(Robot control records)

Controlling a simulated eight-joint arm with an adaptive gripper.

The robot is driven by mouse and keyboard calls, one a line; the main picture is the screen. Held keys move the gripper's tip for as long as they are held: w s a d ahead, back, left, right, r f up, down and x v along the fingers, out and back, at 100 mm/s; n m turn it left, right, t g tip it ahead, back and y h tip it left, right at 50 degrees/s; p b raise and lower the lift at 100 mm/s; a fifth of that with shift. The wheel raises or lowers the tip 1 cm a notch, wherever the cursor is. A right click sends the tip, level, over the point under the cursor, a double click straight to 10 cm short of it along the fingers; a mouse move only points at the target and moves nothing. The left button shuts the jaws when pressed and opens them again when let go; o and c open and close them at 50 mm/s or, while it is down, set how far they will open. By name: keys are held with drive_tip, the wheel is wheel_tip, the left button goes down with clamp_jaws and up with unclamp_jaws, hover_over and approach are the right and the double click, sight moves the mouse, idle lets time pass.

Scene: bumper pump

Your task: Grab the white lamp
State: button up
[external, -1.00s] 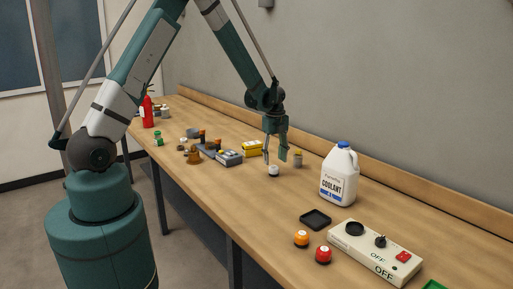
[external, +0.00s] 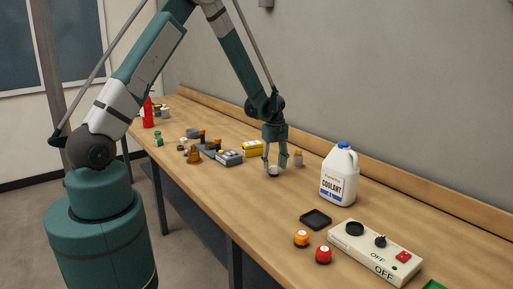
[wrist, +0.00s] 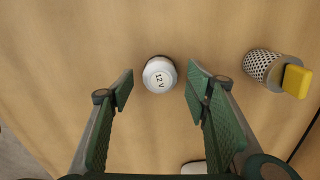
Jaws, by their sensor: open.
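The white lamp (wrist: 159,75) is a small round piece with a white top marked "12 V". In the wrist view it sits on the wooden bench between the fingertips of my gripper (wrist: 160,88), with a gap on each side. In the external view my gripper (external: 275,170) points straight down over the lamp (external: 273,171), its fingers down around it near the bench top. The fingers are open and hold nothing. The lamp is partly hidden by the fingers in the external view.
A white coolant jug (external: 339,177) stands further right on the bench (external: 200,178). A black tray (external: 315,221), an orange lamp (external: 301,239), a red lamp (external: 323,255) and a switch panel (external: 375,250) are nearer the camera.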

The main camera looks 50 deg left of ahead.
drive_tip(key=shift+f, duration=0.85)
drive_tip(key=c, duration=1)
---
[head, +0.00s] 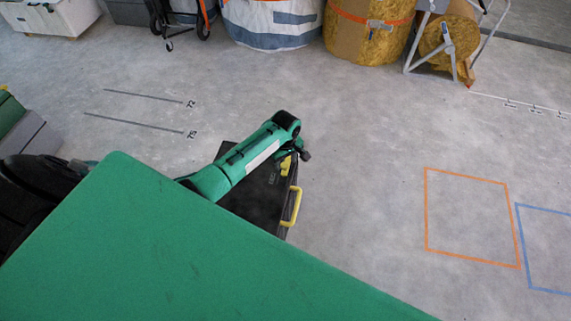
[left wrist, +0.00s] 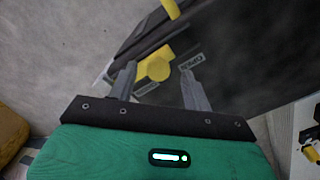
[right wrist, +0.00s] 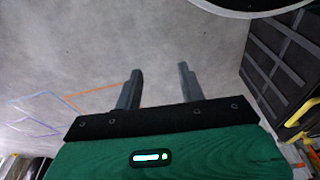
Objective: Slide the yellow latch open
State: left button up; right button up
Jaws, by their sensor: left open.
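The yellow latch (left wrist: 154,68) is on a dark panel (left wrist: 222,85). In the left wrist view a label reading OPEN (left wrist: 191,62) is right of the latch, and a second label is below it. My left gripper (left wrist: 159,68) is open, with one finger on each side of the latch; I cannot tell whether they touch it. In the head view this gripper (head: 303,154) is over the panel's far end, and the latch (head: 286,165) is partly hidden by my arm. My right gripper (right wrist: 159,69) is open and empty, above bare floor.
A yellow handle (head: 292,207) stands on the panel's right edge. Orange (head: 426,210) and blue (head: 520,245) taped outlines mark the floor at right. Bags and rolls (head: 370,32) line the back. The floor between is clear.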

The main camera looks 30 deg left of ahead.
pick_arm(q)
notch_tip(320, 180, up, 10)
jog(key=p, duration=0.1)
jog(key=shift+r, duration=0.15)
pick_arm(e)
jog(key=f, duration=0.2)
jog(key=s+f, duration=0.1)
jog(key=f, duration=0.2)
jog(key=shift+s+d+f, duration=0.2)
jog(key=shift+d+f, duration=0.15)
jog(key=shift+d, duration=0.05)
...
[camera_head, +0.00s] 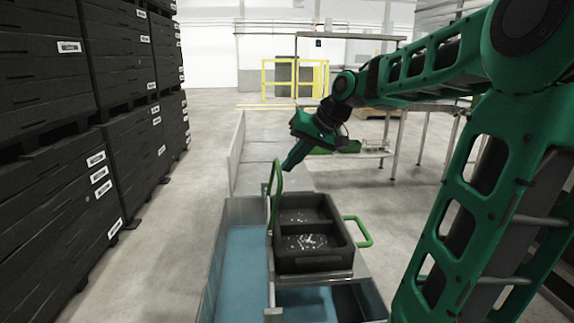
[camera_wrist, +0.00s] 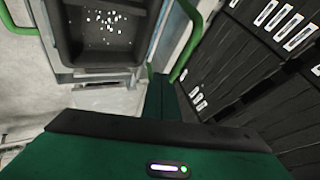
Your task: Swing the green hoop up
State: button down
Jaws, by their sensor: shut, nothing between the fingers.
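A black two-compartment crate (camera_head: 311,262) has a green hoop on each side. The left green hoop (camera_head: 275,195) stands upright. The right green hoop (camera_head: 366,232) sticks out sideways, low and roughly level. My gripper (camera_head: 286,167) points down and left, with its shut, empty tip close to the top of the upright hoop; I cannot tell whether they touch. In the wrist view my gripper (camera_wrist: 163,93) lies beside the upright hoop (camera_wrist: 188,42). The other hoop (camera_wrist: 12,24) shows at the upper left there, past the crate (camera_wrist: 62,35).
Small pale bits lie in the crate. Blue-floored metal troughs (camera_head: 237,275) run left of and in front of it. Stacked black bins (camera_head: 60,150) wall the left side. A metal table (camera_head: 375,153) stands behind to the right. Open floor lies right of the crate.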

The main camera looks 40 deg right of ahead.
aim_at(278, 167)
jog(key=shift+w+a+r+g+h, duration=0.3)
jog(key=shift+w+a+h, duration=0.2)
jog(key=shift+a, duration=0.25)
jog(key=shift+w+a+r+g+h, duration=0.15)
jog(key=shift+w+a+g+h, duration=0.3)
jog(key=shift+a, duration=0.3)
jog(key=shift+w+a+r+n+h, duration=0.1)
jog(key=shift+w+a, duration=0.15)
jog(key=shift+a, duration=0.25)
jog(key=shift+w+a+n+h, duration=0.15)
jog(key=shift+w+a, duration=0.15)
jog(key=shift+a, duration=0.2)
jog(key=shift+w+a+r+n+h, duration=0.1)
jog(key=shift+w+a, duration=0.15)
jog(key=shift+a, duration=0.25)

• _EXERCISE DESCRIPTION_: Exactly as they stand, quote the lines beginning with the one that contains "The robot is" and ending with the one that contains "[external, -1.00s]", with no pictures.

• _EXERCISE SOLUTION_:
The robot is driven by mouse and keyboard calls, one a line; the main picture is the screen. Held keys move the gripper's tip for as long as they are held: w s a d ahead, back, left, right, r f up, down and x v along the fingers, out and back, at 100 mm/s; n m turn it left, right, t g tip it ahead, back and y h tip it left, right at 50 degrees/s; p b raise and lower the lift at 100 mm/s; a fifth of that with shift. The wheel raises or lowers the tip 1 cm a notch, wherever the cursor is. A right click sends the tip, level, over the point under the cursor, a double click straight to 10 cm short of it along the fingers; a mouse move only points at the target and moves nothing. The left button shuts the jaws when pressed and opens them again when let go; o and c open and close them at 50 mm/s or, while it is down, set how far they will open. By name: keys are held with drive_tip, the wheel is wheel_tip, the left button goes down with clamp_jaws and up with unclamp_jaws, hover_over and approach are the right and the double click, sight moves the mouse, idle lets time pass.

Scene: bumper pump

Your task: Grab the white lamp
State: button up
[external, -1.00s] 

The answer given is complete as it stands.